The L-1B visa is company specific; it is not transferable to another US company. However, based on your experience and education, you would qualify for other visas. The most commonly used would be the H-1B visa, but as you probably know, there are no H-1B visas available until October 1, 2011.

If you find a qualifying position, you may be able to use a         J-1 visa as a stop gap allowing you to train or intern with the new employer until the H-1B becomes active in October. The J-1 visa can be used in the right circumstances for up to 18 months.

Other options that may also work for you include the E-2 (if you go to work for a British owned company in the US), or an H-2B (for temporary – seasonal or one-time occurrence – positions). Depending on your qualifications and background, you may also be eligible for an O-1 visa (if you are “extraordinary” in your specific field.)

Q2.

I am an actor and have extensive experience in performing guest-star roles, theatre roles, and short films.
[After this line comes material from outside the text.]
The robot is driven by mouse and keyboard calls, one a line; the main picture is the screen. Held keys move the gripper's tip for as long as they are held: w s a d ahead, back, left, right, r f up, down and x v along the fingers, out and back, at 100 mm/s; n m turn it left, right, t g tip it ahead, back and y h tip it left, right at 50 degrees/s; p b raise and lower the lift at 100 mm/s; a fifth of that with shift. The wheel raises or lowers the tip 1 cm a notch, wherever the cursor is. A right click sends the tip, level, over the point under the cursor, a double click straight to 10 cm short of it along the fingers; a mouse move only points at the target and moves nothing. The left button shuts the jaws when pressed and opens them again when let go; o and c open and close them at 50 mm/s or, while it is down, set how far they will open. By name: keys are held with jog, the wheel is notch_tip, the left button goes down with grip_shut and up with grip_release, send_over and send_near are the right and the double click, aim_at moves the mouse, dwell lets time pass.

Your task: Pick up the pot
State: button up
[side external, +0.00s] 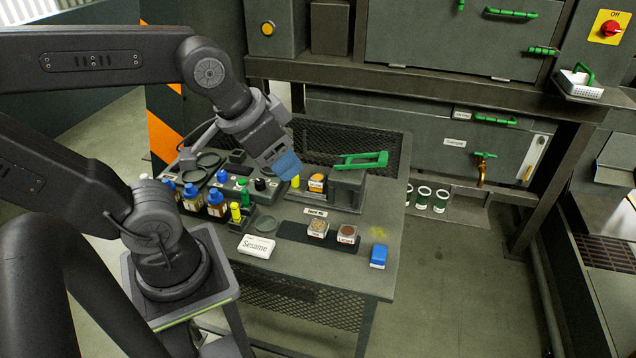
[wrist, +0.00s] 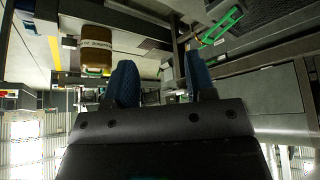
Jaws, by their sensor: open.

Currently I am in the US on a tourist visa and have an offer from one organization who will offer me guest roles so I am planning to get my status changed to an artist visa. I would like to know what options are available for me?

A.

There are only 2 categories that actors or entertainers fall into, the O and P visas. The O visa is for those who have extraordinary ability, in other words, those who are outstanding, notable or leading in the motion picture or television field.

The P visa has 3 subcategories: members of internationally acclaimed entertainment groups, individuals coming under a reciprocal exchange agreement, or someone who is coming for a culturally unique program.

Your qualifications to date do not seem to place you at the top of your field, and you are not seeking to enter the US as part of an internationally recognized group, so the only classification that you can take advantage of would be a reciprocal exchange program.

There are several organizations, mostly unions, that have exchange agreements in place. You would most likely have to become a member of one of these organizations to be able to use their exchange program.